Erschrecken Sie nicht, liebe Demokraten! Die Wahrscheinlichkeit,
dass ein gewisser Pauli Wasserkopf irgendwo in Brasilien oder Argentinien
als Adolf Hitler identifiziert wird, ist eher gering, um nicht zu
sagen ausgeschlossen. Und doch feiert diese miese teutonische Strohpuppe
des damaligen deutschen Großkazitals wieder eine fröhliche
Auferstehung. Spitzfindige Geschäftsleute, um immer neue Melkkühe
noch nie verlegen, haben vor noch gar nicht allzu langer Zeit endlich
eine klaffende Marktlücke gefüllt und erkannt, welche ungeheures
finanzielles und ideologisches Potential der Führermythos in
sich birgt. Man tut demnach genau das, was man gewöhnlich mit
weniger politischen Lackaffen des Showbusiness (sieht man von dem
rechtsradikalen Schnulzensänger Heino ab) zu tun pflegt, um
an ihnen Millionen zu verdienen: man macht Hitler zum Star. Und schon
rollt der Rubel, dass dieser Bursche, Hitler natürlich, so einiges
Sensationelles zu bieten hat, steht ja wohl außer Zweifel.

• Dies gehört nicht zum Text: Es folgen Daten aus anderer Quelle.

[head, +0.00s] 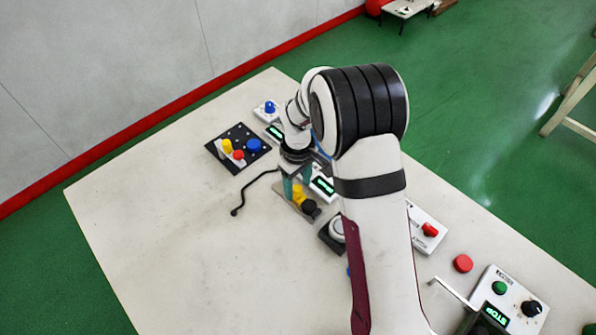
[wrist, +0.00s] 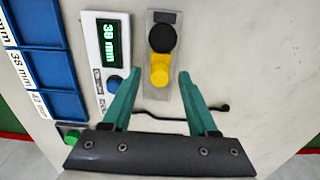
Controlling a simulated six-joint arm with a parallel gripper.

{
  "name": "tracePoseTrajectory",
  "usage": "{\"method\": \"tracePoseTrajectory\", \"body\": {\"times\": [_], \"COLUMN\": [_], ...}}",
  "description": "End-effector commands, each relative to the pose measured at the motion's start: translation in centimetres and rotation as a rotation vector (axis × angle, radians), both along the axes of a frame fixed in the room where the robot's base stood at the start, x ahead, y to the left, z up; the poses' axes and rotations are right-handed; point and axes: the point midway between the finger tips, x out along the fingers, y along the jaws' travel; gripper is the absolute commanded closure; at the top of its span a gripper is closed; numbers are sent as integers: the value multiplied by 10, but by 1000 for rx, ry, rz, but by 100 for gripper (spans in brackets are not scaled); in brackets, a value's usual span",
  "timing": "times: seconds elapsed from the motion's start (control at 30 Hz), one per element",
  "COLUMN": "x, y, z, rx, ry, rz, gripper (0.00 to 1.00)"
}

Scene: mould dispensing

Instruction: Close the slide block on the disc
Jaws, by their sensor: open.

Außerdem: solange Geld die Welt regiert – wenn man diesem
bestechend einfachen Sprüchlein Glauben schenken darf –,
wird keiner darauf verzichten wollen, am großen Käsekuchen
mitzuknabbern. Also, wühlt man schön auf den Dachböden,
ein kleiner, von Hitler persönlich gezeichneter Brief an den
Opa oder gar an die Oma ist heute Goldes wert!
Gerade in einer Zeit aber, wo der Hitler-Boom bereits um seine Führung
in der Hitparade kämpfen muss, wo die meisten Hitler-Biographien
gedruckt und vergriffen, die meisten Filme gedreht und gezeigt sind,
wo das Hitler-Musical längst komponiert und aufgeführt
ist, wo also die meisten Millionen schon kassiert sind – da
wartet auch das allseits bekannte Reisebüro Südburg, mit
Zweigstelle am Hauptplatz Oberwart, mit einer entzückenden Idee
auf. Jenes Reisebüro nämlich, das zwar den Besitzer, nicht
aber den Namen geändert hat, aus welchen Gründen auch immer.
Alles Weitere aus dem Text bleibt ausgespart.